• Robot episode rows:
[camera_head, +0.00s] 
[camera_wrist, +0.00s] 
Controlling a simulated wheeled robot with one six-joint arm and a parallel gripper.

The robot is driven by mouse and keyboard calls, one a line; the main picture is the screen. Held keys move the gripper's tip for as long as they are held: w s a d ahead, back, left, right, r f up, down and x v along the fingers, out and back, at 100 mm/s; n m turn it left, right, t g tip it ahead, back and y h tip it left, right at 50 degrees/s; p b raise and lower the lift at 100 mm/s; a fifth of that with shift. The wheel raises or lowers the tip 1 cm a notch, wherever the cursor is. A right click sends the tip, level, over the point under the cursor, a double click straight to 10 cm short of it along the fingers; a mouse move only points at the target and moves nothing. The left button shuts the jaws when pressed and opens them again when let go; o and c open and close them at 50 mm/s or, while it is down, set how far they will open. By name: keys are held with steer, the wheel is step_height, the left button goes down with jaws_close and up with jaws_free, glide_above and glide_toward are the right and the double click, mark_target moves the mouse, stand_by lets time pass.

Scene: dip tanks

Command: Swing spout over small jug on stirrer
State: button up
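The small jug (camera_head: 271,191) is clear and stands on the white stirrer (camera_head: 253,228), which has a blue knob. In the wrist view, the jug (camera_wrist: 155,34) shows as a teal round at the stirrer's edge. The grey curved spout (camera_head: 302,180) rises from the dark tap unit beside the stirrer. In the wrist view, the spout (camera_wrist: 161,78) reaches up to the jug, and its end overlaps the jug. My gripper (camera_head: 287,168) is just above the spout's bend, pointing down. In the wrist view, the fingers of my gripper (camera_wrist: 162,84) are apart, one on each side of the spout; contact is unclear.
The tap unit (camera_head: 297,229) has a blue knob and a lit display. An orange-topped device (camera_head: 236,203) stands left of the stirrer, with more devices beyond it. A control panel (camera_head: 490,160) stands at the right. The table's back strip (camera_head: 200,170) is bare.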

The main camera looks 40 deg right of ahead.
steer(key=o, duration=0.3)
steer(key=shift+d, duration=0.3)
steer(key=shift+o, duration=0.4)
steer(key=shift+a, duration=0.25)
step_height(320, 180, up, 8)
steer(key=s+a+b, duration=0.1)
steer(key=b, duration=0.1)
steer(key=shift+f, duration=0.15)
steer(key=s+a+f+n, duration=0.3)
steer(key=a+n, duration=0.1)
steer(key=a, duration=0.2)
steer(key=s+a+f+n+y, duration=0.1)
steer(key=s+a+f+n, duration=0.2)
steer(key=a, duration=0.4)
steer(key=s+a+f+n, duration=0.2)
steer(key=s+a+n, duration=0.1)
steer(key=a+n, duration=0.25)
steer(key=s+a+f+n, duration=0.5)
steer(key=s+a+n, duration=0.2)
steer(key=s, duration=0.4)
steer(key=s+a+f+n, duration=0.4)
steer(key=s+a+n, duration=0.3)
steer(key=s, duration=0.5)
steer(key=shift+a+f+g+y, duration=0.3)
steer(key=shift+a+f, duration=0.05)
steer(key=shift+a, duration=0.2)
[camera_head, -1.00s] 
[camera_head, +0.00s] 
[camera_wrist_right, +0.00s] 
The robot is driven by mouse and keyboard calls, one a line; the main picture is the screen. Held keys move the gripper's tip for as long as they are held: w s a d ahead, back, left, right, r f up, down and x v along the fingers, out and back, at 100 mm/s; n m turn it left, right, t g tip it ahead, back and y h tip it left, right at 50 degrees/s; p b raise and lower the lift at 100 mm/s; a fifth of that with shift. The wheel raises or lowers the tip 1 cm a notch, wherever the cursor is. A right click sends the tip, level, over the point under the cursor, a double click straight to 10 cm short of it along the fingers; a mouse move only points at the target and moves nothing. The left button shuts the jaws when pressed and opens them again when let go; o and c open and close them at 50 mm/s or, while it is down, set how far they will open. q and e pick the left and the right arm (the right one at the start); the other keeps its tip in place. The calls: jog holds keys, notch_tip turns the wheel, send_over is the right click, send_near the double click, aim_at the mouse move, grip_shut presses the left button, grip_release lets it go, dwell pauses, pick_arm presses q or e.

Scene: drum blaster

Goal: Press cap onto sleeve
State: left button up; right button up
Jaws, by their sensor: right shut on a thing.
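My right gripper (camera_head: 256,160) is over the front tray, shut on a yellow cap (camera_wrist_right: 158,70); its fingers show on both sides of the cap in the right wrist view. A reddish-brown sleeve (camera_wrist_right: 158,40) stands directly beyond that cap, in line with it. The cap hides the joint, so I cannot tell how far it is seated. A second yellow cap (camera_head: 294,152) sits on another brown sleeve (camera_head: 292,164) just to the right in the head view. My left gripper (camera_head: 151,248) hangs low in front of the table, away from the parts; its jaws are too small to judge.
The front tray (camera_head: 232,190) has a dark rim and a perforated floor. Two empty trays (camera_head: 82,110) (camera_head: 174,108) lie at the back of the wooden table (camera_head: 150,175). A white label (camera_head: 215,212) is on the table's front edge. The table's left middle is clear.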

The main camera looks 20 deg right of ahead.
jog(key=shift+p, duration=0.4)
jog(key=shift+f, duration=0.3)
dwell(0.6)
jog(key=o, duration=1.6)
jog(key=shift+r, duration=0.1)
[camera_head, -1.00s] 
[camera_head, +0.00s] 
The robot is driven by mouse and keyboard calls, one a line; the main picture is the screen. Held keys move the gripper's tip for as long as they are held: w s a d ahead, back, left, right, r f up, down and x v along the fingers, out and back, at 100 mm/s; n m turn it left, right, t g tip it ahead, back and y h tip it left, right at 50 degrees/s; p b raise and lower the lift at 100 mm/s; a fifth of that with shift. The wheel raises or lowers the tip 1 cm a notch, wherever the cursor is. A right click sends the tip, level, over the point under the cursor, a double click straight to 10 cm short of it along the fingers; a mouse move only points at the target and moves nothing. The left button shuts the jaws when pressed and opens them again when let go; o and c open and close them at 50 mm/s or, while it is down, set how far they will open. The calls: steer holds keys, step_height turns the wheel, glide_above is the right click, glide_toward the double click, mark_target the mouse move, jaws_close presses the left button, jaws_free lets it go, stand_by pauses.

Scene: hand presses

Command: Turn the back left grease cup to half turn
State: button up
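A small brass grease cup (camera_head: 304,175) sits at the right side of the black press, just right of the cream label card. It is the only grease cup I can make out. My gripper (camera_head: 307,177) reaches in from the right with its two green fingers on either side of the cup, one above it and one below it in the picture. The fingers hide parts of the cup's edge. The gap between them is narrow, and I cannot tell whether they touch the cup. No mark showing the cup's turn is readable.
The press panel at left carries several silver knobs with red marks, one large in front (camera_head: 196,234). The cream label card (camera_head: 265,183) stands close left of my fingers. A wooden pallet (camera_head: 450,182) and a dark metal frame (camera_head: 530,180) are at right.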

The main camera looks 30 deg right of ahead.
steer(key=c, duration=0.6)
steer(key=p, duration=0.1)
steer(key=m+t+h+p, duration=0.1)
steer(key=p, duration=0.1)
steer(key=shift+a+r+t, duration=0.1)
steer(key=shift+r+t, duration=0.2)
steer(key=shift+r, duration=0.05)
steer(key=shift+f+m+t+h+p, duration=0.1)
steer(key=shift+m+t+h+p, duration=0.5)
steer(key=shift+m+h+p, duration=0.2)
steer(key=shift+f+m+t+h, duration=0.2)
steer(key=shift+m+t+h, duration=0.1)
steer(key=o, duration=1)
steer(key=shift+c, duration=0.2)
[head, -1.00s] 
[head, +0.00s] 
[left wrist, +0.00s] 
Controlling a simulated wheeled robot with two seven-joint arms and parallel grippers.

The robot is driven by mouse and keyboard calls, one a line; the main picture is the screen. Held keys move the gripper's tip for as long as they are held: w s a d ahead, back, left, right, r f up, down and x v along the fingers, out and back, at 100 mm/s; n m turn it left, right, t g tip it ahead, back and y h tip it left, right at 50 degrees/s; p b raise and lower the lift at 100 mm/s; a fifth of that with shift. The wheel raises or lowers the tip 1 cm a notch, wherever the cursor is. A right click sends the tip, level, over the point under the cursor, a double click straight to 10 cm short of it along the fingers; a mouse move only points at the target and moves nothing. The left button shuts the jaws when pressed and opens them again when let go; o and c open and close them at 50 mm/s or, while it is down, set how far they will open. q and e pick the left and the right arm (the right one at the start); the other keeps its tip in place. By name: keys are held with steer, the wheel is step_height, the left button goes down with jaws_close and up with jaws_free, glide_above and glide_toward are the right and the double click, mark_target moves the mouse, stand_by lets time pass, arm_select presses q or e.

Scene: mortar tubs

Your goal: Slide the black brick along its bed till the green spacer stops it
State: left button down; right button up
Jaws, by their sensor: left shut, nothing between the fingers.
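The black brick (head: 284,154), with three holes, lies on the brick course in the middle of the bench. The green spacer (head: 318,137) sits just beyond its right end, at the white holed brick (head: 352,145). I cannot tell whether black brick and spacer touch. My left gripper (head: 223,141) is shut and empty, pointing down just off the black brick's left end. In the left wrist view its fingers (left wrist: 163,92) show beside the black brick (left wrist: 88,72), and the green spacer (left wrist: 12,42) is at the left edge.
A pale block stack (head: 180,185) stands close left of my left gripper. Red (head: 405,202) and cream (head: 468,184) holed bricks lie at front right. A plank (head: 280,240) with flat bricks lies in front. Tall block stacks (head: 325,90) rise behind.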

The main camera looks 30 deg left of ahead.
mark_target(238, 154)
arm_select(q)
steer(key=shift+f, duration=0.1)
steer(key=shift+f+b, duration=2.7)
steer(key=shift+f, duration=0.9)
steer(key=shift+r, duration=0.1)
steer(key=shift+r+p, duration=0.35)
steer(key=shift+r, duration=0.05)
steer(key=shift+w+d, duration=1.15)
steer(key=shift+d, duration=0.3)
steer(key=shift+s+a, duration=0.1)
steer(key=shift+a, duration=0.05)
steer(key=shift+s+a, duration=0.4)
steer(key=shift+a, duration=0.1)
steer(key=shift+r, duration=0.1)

• EXERCISE AIM: All lines in the listing above from the line containing "The main camera looks 30 deg right of ahead." to the line containing "Controlling a simulated wheeled robot with two", inclusive, should be retyped exactly; no other lines should appear.

• ANSWER TO THE TASK:
The main camera looks 30 deg right of ahead.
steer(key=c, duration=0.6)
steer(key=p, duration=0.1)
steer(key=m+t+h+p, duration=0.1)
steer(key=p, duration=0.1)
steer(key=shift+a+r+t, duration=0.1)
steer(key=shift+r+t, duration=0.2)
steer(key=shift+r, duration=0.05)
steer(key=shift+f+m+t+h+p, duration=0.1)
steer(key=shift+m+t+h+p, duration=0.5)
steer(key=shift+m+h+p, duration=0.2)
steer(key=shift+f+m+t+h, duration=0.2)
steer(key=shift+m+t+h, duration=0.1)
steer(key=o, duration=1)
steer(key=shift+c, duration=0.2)
[head, -1.00s] 
[head, +0.00s] 
[left wrist, +0.00s] 
Controlling a simulated wheeled robot with two seven-joint arms and parallel grippers.

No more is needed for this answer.